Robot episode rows
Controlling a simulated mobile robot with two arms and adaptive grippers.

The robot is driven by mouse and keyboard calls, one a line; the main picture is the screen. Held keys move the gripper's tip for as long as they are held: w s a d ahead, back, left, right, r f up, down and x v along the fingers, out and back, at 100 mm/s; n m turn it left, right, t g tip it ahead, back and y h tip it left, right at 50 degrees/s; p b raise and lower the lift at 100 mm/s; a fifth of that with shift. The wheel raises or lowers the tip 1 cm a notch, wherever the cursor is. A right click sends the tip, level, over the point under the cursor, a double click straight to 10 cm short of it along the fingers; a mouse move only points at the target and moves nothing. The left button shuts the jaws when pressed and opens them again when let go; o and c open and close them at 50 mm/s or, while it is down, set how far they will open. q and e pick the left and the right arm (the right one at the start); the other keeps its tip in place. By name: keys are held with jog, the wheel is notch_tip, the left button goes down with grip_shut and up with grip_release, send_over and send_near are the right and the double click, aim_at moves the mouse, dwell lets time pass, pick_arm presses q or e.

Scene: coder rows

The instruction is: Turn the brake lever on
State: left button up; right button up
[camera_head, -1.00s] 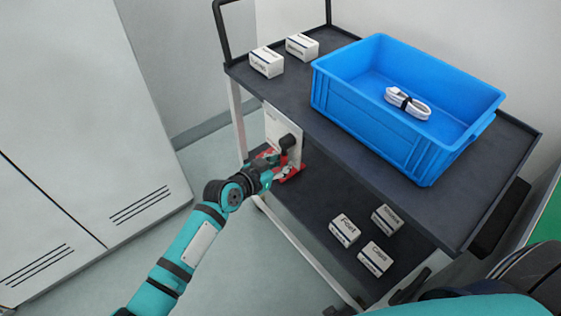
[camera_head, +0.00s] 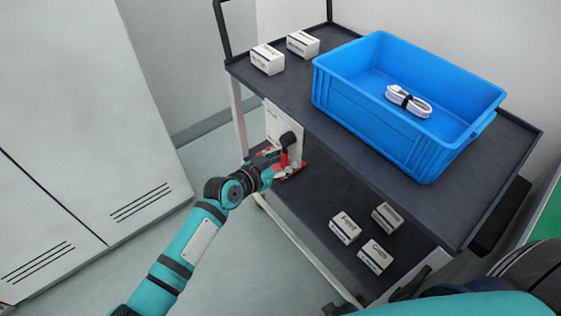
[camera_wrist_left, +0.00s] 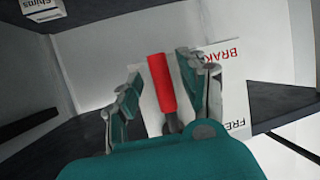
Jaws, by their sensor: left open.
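The brake lever shows in the left wrist view as a red handle (camera_wrist_left: 162,82) with a dark lower end. A white plate (camera_wrist_left: 232,90) beside it carries "BRAK" in red and "FRE" in black, partly hidden by my gripper. My left gripper (camera_wrist_left: 158,85) is open, with one teal finger on each side of the red handle and gaps visible beside it. In the head view, my left gripper (camera_head: 275,160) is at the cart's left side, by the red lever part (camera_head: 284,158) and a white panel (camera_head: 272,122) with a dark knob. My right gripper is not in view.
The cart's dark top shelf (camera_head: 290,95) overhangs the lever area. It holds a blue crate (camera_head: 375,130) with a white cable bundle (camera_head: 408,101) and two white boxes (camera_head: 267,60). Several small boxes (camera_head: 345,228) sit on the lower shelf. A pale cabinet (camera_head: 80,110) stands left.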

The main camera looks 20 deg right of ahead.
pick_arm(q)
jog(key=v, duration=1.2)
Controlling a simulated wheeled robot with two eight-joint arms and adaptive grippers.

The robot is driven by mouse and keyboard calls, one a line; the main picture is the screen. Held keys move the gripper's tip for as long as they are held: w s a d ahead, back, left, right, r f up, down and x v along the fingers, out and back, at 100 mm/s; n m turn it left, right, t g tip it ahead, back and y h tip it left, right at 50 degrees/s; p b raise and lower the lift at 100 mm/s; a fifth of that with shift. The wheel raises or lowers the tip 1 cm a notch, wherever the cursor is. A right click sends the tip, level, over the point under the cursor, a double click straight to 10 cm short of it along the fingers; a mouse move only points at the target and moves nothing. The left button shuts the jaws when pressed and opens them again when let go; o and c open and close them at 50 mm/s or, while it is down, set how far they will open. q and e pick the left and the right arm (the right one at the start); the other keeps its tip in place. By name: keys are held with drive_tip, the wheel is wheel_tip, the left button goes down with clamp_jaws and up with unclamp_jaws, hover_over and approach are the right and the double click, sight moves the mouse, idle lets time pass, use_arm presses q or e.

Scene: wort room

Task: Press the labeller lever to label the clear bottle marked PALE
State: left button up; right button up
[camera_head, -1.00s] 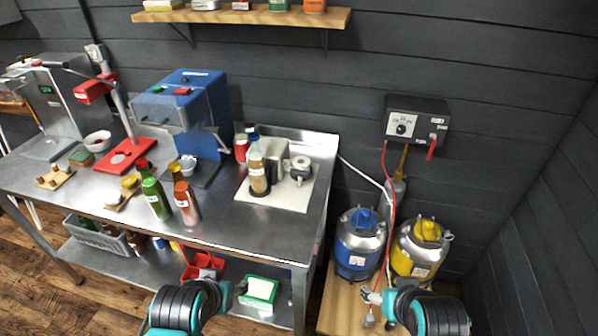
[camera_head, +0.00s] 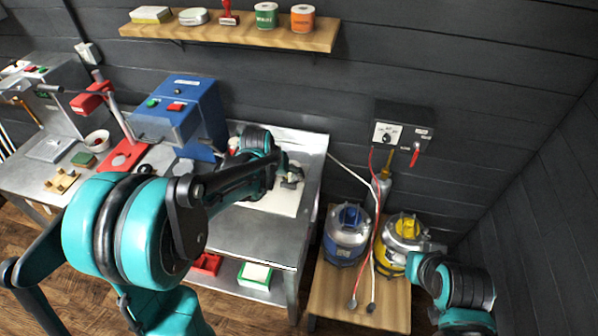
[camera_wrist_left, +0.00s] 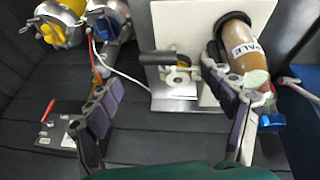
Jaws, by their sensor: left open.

THE EXERCISE.
Transcribe all entries above exactly. Drop the pictures.

RESULT OF THE TASK.
Controlling a simulated mobile robot with two arms and adaptive grippers.

The robot is driven by mouse and keyboard calls, one a line; the main picture is the screen. Held keys move the gripper's tip for as long as they are held: w s a d ahead, back, left, right, r f up, down and x v along the fingers, out and back, at 100 mm/s; n m turn it left, right, t g tip it ahead, back and y h tip it left, right at 50 degrees/s; p b raise and lower the lift at 100 mm/s; a fifth of that with shift. The wheel raises or lowers the tip 1 cm a notch, wherever the cursor is. A right click sends the tip, level, over the point under the cursor, a double click straight to 10 cm short of it along the fingers; a mouse move only points at the target and moves nothing. The left button shuts the jaws when pressed and opens them again when let go; o and c open and close them at 50 mm/s or, while it is down, set how far they will open. q and e pick the left and the right arm (the right one at the start); the other keeps its tip in place. By name: keys are held with jog, the wheel is notch_tip, the left button goes down with grip_shut and up with grip_release, send_over and send_near are the right and the double click, aim_at moves the mouse, dwell lets time pass, pick_arm presses q or e.

Scene: coder rows

The instruction is: Turn the brake lever on
State: left button up; right button up
[camera_head, -1.00s] 
[camera_head, +0.00s] 
[camera_wrist_left, +0.00s] 
Jaws, by their sensor: left open.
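The brake lever shows in the left wrist view as a red handle (camera_wrist_left: 162,82) with a dark lower end. A white plate (camera_wrist_left: 232,90) beside it carries "BRAK" in red and "FRE" in black, partly hidden by my gripper. My left gripper (camera_wrist_left: 158,85) is open, with one teal finger on each side of the red handle and gaps visible beside it. In the head view, my left gripper (camera_head: 275,160) is at the cart's left side, by the red lever part (camera_head: 284,158) and a white panel (camera_head: 272,122) with a dark knob. My right gripper is not in view.
The cart's dark top shelf (camera_head: 290,95) overhangs the lever area. It holds a blue crate (camera_head: 375,130) with a white cable bundle (camera_head: 408,101) and two white boxes (camera_head: 267,60). Several small boxes (camera_head: 345,228) sit on the lower shelf. A pale cabinet (camera_head: 80,110) stands left.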

The main camera looks 20 deg right of ahead.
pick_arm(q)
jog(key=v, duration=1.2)
Controlling a simulated wheeled robot with two eight-joint arms and adaptive grippers.

The robot is driven by mouse and keyboard calls, one a line; the main picture is the screen. Held keys move the gripper's tip for as long as they are held: w s a d ahead, back, left, right, r f up, down and x v along the fingers, out and back, at 100 mm/s; n m turn it left, right, t g tip it ahead, back and y h tip it left, right at 50 degrees/s; p b raise and lower the lift at 100 mm/s; a fifth of that with shift. The wheel raises or lowers the tip 1 cm a notch, wherever the cursor is. A right click sends the tip, level, over the point under the cursor, a double click straight to 10 cm short of it along the fingers; a mouse move only points at the target and moves nothing. The left button shuts the jaws when pressed and opens them again when let go; o and c open and close them at 50 mm/s or, while it is down, set how far they will open. q and e pick the left and the right arm (the right one at the start); the other keeps its tip in place. By name: keys are held with drive_tip, the wheel is wheel_tip, the left button goes down with clamp_jaws and up with unclamp_jaws, hover_over and approach are the right and the double click, sight moves the mouse, idle lets time pass, use_arm presses q or e.

Scene: wort room

Task: Press the labeller lever to label the clear bottle marked PALE
State: left button up; right button up
[camera_head, -1.00s] 
[camera_head, +0.00s] 
[camera_wrist_left, +0.00s] 
Jaws, by their sensor: left open.

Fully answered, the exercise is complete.